■ **DATA**
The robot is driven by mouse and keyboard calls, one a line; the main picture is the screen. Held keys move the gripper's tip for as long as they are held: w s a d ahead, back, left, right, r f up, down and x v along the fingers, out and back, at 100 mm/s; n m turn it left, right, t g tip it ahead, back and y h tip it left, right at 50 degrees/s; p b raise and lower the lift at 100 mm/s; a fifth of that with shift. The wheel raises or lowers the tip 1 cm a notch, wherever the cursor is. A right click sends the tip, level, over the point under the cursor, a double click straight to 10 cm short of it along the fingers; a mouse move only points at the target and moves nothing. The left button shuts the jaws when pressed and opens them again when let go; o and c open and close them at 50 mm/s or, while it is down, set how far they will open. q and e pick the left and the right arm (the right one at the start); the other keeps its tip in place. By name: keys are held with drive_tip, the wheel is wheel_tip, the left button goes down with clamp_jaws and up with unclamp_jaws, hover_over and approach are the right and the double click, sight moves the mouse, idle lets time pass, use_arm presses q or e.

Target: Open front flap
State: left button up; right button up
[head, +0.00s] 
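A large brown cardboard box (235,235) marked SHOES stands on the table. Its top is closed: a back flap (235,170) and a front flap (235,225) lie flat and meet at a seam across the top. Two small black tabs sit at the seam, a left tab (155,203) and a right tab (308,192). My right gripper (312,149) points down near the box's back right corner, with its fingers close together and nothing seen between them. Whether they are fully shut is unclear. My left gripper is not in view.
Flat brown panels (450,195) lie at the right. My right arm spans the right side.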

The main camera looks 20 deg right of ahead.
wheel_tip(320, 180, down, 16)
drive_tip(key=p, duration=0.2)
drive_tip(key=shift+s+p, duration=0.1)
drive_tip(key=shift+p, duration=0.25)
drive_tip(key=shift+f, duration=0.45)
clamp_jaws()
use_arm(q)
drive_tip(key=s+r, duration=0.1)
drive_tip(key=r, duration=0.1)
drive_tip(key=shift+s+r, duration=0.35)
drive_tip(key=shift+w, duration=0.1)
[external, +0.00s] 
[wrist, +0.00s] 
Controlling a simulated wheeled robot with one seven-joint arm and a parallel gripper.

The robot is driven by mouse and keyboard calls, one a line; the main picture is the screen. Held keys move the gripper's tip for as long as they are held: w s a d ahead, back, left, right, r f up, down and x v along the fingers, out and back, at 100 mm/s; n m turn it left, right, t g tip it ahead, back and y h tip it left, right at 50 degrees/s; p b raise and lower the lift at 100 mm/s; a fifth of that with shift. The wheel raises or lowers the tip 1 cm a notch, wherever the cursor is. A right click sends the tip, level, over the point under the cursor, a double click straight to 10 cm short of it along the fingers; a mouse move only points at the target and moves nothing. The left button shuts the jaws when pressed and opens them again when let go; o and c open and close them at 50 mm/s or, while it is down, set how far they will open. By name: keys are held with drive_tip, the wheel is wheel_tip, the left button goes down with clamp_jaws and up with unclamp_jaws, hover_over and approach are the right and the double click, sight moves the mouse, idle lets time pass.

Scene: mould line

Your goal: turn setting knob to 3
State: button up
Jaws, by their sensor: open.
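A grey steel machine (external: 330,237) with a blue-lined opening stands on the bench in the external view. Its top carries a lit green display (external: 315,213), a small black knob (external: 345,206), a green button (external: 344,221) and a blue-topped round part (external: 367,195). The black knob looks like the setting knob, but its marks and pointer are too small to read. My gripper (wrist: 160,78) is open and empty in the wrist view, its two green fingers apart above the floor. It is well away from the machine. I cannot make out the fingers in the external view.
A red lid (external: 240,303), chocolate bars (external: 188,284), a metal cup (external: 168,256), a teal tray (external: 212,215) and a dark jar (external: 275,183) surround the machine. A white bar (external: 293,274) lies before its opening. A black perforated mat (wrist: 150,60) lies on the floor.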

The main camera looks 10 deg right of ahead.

■ **PROBLEM DESCRIPTION**
Your task is to give the records above again, exactly.

■ **SOLVED EXERCISE**
The robot is driven by mouse and keyboard calls, one a line; the main picture is the screen. Held keys move the gripper's tip for as long as they are held: w s a d ahead, back, left, right, r f up, down and x v along the fingers, out and back, at 100 mm/s; n m turn it left, right, t g tip it ahead, back and y h tip it left, right at 50 degrees/s; p b raise and lower the lift at 100 mm/s; a fifth of that with shift. The wheel raises or lowers the tip 1 cm a notch, wherever the cursor is. A right click sends the tip, level, over the point under the cursor, a double click straight to 10 cm short of it along the fingers; a mouse move only points at the target and moves nothing. The left button shuts the jaws when pressed and opens them again when let go; o and c open and close them at 50 mm/s or, while it is down, set how far they will open. q and e pick the left and the right arm (the right one at the start); the other keeps its tip in place. By name: keys are held with drive_tip, the wheel is wheel_tip, the left button goes down with clamp_jaws and up with unclamp_jaws, hover_over and approach are the right and the double click, sight moves the mouse, idle lets time pass, use_arm presses q or e.

Target: Open front flap
State: left button up; right button up
[head, +0.00s] 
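A large brown cardboard box (235,235) marked SHOES stands on the table. Its top is closed: a back flap (235,170) and a front flap (235,225) lie flat and meet at a seam across the top. Two small black tabs sit at the seam, a left tab (155,203) and a right tab (308,192). My right gripper (312,149) points down near the box's back right corner, with its fingers close together and nothing seen between them. Whether they are fully shut is unclear. My left gripper is not in view.
Flat brown panels (450,195) lie at the right. My right arm spans the right side.

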The main camera looks 20 deg right of ahead.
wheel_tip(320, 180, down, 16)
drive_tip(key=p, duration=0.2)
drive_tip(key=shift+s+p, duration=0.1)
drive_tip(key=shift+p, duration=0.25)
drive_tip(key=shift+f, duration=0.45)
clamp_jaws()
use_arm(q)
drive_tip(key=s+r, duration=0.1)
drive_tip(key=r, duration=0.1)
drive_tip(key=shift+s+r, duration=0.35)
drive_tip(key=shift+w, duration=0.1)
[external, +0.00s] 
[wrist, +0.00s] 
Controlling a simulated wheeled robot with one seven-joint arm and a parallel gripper.

The robot is driven by mouse and keyboard calls, one a line; the main picture is the screen. Held keys move the gripper's tip for as long as they are held: w s a d ahead, back, left, right, r f up, down and x v along the fingers, out and back, at 100 mm/s; n m turn it left, right, t g tip it ahead, back and y h tip it left, right at 50 degrees/s; p b raise and lower the lift at 100 mm/s; a fifth of that with shift. The wheel raises or lowers the tip 1 cm a notch, wherever the cursor is. A right click sends the tip, level, over the point under the cursor, a double click straight to 10 cm short of it along the fingers; a mouse move only points at the target and moves nothing. The left button shuts the jaws when pressed and opens them again when let go; o and c open and close them at 50 mm/s or, while it is down, set how far they will open. By name: keys are held with drive_tip, the wheel is wheel_tip, the left button goes down with clamp_jaws and up with unclamp_jaws, hover_over and approach are the right and the double click, sight moves the mouse, idle lets time pass.

Scene: mould line

Your goal: turn setting knob to 3
State: button up
Jaws, by their sensor: open.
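A grey steel machine (external: 330,237) with a blue-lined opening stands on the bench in the external view. Its top carries a lit green display (external: 315,213), a small black knob (external: 345,206), a green button (external: 344,221) and a blue-topped round part (external: 367,195). The black knob looks like the setting knob, but its marks and pointer are too small to read. My gripper (wrist: 160,78) is open and empty in the wrist view, its two green fingers apart above the floor. It is well away from the machine. I cannot make out the fingers in the external view.
A red lid (external: 240,303), chocolate bars (external: 188,284), a metal cup (external: 168,256), a teal tray (external: 212,215) and a dark jar (external: 275,183) surround the machine. A white bar (external: 293,274) lies before its opening. A black perforated mat (wrist: 150,60) lies on the floor.

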The main camera looks 10 deg right of ahead.

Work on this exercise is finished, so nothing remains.